EXERCISE INSTRUCTIONS => Restate the data below word for word. Skip any images it contains.

DATA LINES =>
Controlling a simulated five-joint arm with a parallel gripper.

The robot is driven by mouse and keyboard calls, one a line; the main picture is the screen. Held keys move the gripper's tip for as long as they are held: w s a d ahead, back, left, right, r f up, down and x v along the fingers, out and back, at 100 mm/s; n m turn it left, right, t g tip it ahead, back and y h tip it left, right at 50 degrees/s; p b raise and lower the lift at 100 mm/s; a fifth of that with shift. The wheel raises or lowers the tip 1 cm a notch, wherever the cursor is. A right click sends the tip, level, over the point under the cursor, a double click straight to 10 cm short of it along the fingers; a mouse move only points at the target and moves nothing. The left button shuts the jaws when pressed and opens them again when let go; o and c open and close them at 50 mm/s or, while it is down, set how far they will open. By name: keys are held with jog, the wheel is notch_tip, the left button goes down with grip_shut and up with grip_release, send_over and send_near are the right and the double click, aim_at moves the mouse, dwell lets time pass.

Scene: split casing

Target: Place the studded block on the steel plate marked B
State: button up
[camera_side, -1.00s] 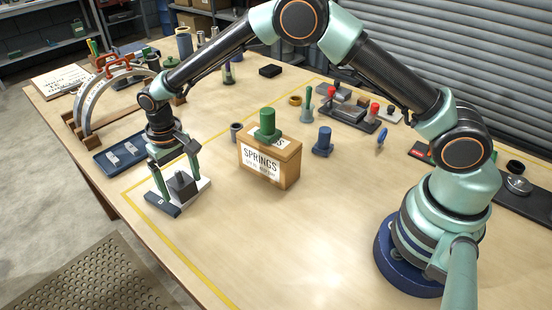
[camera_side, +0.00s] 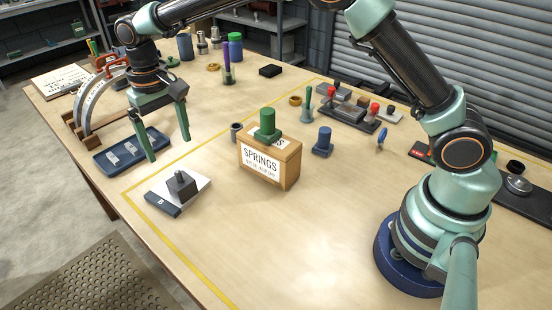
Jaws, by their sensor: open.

PROBLEM SOLUTION =>
Controlling a simulated five-joint arm with a parallel gripper.

The robot is driven by mouse and keyboard calls, one a line; the main picture is the screen. Held keys move the gripper's tip for as long as they are held: w s a d ahead, back, left, right, r f up, down and x v along the fingers, out and back, at 100 mm/s; n m turn it left, right, t g tip it ahead, back and y h tip it left, right at 50 degrees/s; p b raise and lower the lift at 100 mm/s; a fifth of that with shift. The wheel raises or lowers the tip 1 cm a notch, wherever the cursor is. A right click sends the tip, level, over the point under the cursor, a double click straight to 10 cm short of it along the fingers; a mouse move only points at the target and moves nothing. The left button shuts the jaws when pressed and opens them again when let go; o and c open and close them at 50 mm/s or, while it is down, set how far they will open. By name: keys are held with jog, the wheel is notch_tip, the left button goes down with grip_shut and up with grip_release, send_over and send_near are the right and the double click, aim_at moves the mouse, dwell lets time pass.

Scene: split casing

Target: Place the studded block on the steel plate marked B
State: button up
[camera_side, -1.00s] 
[camera_side, +0.00s] 
Jaws, by their sensor: open.

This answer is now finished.